Do we rank people on personality? Maybe a bit, but isn’t it based on who is more compatible? Shouldn’t that be the same concern for love-making? Are we compatible or not? Can we make beautiful music together? Because it is possible to make beautiful music with lots of people. It’s not usually a competition. It’s more about what we do together.
So as to feedback—yes, we should be positive and encouraging if we like a person. It doesn’t matter how we compare, what matters is if we want to encourage our partners and if we do, we give them positive feedback.
You can go looking gifthorses in the mouth if you want, but that’s on you, and that’s usually a sign of depression. If you decide your opinion of yourself matters more than what they say, then you’ve lost already. You have bigger problems to deal with than worrying about whether they are honest.
As an inveterate person who always disses himself, I’ve decided that honesty is overated. Or rather, my appreciation of honesty is overated. I think that smoothing relationships is most important, and that honesty has nothing to do with that. If someone compliments you when they don’t necessarily think you deserve a compliment, that means they like you more than honesty is worth. You are more important than the so-called “truth.”
I’ve learned that that’s a great bargain.

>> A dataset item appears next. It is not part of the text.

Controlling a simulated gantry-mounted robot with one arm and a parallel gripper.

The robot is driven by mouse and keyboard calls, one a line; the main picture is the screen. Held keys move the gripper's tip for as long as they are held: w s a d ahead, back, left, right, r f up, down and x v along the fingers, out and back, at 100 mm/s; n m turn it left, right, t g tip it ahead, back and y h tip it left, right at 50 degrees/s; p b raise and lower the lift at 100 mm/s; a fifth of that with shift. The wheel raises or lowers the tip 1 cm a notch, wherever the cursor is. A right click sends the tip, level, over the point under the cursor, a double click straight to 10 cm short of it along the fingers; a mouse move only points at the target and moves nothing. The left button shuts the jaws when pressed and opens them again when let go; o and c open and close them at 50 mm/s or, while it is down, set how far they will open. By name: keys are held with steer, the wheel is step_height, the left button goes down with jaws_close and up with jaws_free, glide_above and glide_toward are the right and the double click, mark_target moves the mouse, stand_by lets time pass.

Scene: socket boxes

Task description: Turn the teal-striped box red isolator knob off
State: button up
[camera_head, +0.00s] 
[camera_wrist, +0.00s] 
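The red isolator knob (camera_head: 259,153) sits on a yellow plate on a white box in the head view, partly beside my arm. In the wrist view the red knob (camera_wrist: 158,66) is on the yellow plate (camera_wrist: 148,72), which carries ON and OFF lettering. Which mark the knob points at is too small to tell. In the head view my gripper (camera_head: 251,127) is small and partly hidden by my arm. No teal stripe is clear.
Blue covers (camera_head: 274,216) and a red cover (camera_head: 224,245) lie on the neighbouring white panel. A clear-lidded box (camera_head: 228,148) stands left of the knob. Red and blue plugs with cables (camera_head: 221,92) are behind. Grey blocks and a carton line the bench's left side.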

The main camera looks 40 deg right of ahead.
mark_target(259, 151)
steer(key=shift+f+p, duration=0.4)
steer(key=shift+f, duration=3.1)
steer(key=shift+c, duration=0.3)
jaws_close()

They want me to feel good. That’s what they are saying. They care enough about me to try to make me feel good. For a worthless person such as myself, that is fantabulous! Who the fuck cares if my cock is as big as a horses? What matters is they wanted me to feel like it was. What kind of stupid would I have to be to deny them?
Uh. Don’t tell me. Been there. Done that. Bought the t-shirt. Nearly ended up in hell. I won’t be making that mistake again.